Written task> Everything from the line containing "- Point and" through the line containing "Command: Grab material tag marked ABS" should be repeated exactly, and nothing else from the data.

[Robot episode rows]
┌────────
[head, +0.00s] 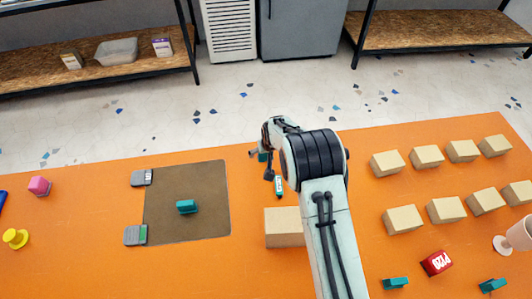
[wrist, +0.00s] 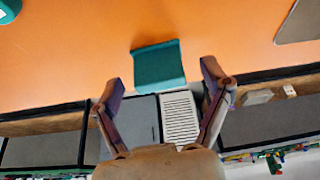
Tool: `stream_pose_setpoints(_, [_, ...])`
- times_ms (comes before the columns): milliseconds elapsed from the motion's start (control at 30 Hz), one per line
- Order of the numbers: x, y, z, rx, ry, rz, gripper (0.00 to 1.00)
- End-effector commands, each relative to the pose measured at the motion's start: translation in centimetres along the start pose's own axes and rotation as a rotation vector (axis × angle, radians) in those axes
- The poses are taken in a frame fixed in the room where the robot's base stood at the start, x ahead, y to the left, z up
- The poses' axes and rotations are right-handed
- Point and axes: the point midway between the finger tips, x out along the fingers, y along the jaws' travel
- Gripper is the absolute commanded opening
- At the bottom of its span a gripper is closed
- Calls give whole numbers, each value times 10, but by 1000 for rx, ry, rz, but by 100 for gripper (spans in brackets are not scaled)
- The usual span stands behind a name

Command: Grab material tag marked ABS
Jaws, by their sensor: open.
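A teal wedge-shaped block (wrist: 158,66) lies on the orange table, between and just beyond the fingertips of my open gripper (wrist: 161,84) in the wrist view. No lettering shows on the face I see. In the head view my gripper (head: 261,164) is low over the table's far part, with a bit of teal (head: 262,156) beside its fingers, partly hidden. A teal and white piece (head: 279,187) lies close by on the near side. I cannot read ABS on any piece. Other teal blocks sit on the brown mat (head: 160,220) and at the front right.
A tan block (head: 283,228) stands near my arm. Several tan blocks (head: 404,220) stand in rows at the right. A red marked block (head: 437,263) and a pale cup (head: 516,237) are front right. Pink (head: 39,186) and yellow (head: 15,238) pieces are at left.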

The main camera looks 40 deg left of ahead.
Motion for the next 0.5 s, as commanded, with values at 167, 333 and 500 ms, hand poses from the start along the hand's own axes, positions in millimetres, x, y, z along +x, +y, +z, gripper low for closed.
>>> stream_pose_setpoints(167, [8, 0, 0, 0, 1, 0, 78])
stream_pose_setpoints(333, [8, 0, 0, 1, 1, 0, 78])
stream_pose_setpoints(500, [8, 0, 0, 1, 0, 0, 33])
└────────
┌────────
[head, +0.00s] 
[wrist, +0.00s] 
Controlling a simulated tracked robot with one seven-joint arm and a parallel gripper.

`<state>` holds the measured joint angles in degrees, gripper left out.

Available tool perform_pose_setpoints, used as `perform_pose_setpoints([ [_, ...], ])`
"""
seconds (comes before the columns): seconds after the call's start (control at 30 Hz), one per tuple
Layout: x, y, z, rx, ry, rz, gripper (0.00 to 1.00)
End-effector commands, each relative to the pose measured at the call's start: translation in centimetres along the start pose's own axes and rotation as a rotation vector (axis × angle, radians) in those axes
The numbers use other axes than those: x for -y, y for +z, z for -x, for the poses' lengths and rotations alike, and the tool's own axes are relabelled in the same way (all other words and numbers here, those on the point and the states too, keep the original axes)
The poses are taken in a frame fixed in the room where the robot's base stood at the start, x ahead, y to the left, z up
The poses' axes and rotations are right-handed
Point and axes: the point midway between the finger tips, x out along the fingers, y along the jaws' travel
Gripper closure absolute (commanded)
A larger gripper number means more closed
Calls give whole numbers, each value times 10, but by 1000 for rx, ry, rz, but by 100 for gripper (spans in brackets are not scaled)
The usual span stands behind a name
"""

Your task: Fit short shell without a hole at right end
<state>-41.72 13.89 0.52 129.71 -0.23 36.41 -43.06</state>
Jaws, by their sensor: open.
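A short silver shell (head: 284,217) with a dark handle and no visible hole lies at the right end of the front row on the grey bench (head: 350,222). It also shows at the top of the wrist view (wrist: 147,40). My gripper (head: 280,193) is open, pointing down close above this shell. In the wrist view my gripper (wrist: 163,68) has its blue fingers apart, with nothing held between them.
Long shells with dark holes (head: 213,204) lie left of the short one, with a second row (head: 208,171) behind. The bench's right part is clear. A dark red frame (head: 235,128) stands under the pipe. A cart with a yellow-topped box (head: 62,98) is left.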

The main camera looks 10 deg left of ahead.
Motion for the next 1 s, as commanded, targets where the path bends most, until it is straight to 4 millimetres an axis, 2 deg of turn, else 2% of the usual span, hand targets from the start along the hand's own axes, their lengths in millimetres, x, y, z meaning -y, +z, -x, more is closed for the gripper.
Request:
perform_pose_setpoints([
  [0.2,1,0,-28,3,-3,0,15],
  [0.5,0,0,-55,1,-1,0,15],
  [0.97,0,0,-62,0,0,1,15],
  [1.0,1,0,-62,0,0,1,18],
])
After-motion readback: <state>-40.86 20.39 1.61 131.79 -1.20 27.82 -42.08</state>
└────────
Task output>
- Point and axes: the point midway between the finger tips, x out along the fingers, y along the jaws' travel
- Gripper is the absolute commanded opening
- At the bottom of its span a gripper is closed
- Calls give whole numbers, each value times 10, but by 1000 for rx, ry, rz, but by 100 for gripper (spans in brackets are not scaled)
- The usual span stands behind a name

Command: Grab material tag marked ABS

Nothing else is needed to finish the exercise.